------ DATASET CONTENT

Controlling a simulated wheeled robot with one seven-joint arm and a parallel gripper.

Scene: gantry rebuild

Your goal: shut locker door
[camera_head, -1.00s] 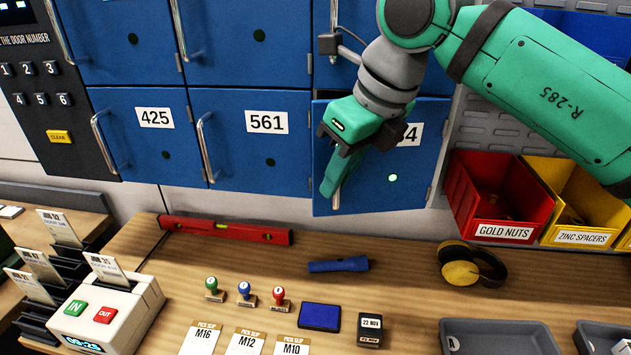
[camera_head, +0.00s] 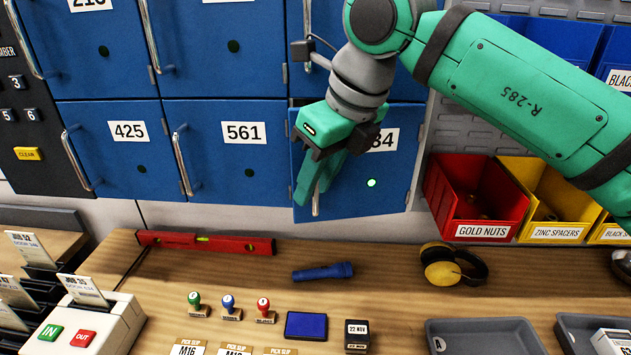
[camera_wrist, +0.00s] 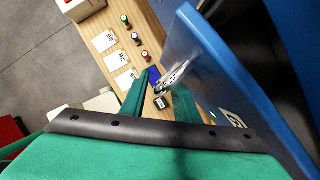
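The locker door (camera_head: 350,190) is blue, with a partly covered number label ending in 4 and a lit green light. It stands slightly ajar, its left edge out from the locker front and its hinge side at the right. In the wrist view the door (camera_wrist: 220,75) slants across the right. My gripper (camera_head: 308,190) is at the door's left side, at its metal handle (camera_head: 316,206). In the wrist view the fingers (camera_wrist: 158,100) are apart, with the handle (camera_wrist: 178,74) near their tips. I cannot tell whether they touch it.
Closed lockers 425 (camera_head: 112,160) and 561 (camera_head: 225,165) are at the left. Red (camera_head: 475,200) and yellow (camera_head: 545,205) bins hang at the right. The workbench below holds a red level (camera_head: 205,242), a blue flashlight (camera_head: 322,271), stamps and yellow earmuffs (camera_head: 452,265).

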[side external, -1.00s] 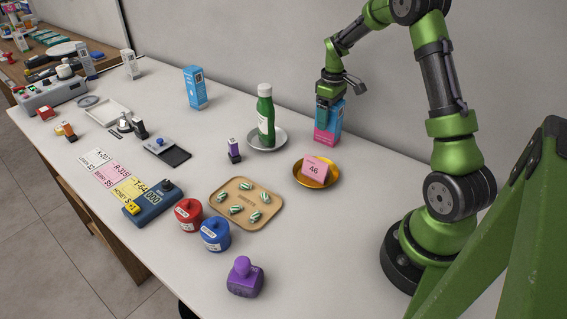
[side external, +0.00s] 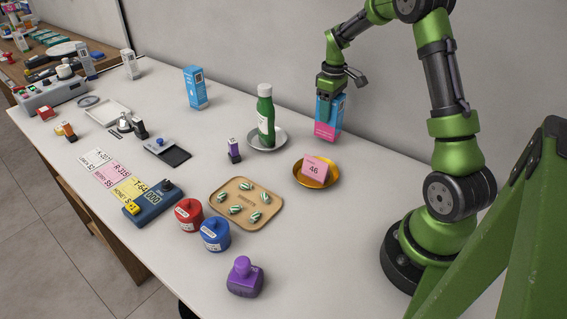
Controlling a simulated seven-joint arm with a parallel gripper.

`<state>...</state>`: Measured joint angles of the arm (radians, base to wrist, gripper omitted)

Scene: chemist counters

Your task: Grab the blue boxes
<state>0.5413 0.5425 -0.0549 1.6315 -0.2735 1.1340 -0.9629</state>
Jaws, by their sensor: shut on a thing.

------------

» WRITTEN PROBLEM
Looking at the records above, say how many lines hold the string "Scene". Write nothing but the number.

» EXERCISE RESPONSE
2